Wylde previously ran unsuccessfully for state house seat in 2016, and in that election, you can see confirmation of many beliefs of the Berniecrat wing of the left — namely, that when Democratic candidates move left, they perform better because they can connect with class-based concerns. Even though Wylde lost his 2016 race, he was able to get 36% of the vote while spending only $6,000; his Republican opponent spent over $100,000.
That Wylde was so successful, while running as a political newcomer in a county that is quite conservative, suggests he was tapping into something. In fact, that election so scared his Republican opponent Nick Schroer that when Schroer took office, he immediately drafted a bill to prevent people like Wylde from running under their “stage names.” “So he could kill name equity that I built up,” Wylde says, then laughs. “If you’re not worried about me, why are you gonna try to pass a law to prevent me from running under that name?”

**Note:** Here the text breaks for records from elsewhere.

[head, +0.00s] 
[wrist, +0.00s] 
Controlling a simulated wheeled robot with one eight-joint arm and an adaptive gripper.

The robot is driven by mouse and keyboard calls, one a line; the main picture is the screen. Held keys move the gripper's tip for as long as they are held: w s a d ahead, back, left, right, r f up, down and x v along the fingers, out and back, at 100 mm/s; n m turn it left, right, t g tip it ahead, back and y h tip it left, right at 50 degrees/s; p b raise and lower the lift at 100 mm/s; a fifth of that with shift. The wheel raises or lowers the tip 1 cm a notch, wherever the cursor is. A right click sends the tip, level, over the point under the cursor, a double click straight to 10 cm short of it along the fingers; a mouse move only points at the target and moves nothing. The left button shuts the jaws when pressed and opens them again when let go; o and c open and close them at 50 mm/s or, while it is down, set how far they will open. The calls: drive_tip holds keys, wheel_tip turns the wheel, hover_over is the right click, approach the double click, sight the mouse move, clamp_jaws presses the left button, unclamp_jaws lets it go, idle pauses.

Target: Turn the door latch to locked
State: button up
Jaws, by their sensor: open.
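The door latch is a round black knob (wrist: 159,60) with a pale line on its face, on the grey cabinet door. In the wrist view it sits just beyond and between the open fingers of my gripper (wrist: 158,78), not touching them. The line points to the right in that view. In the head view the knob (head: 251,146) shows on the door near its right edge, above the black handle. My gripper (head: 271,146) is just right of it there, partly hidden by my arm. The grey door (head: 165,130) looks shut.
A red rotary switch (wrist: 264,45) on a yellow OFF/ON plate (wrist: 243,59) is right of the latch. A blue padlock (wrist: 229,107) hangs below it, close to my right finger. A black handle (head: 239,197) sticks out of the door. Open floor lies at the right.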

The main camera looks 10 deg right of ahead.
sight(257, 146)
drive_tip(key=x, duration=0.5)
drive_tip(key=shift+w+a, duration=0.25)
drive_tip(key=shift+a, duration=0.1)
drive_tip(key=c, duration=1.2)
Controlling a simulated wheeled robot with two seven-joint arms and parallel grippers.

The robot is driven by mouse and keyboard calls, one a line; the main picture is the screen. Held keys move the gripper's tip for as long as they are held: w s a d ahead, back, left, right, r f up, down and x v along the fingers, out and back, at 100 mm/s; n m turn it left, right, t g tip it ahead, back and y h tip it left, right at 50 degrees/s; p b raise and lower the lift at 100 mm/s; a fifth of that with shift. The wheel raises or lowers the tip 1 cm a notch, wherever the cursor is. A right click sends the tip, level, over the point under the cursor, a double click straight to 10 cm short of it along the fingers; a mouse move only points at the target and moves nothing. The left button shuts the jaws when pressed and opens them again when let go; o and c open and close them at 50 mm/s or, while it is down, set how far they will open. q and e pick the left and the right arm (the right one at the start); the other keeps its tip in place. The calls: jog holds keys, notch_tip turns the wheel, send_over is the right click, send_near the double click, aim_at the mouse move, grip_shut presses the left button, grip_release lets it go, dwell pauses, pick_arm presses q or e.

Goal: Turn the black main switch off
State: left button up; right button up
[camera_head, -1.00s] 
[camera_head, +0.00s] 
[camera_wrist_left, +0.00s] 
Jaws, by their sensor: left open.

For what it’s worth, Wylde cites his roots as key to his populist appeal. “Part of the reason people support me is that they can identify with me,” he told Salon. “They know that I’m a real person, I’m genuine, and you can tell by talking to me that I have integrity. I’m proving a regular person can run for public office, out of nowhere, because this job — state representative — isn’t about being a Republican or Democrat, it’s about representing the people in your district.”
Wylde is optimistic about winning against the odds, and his rhetoric is very reminiscent of a certain Vermont Senator: “We can’t outspend big money interests but we can outwork them,” Wylde says. “And we can build communities that are strong . . . communities that when they’re together hold power.”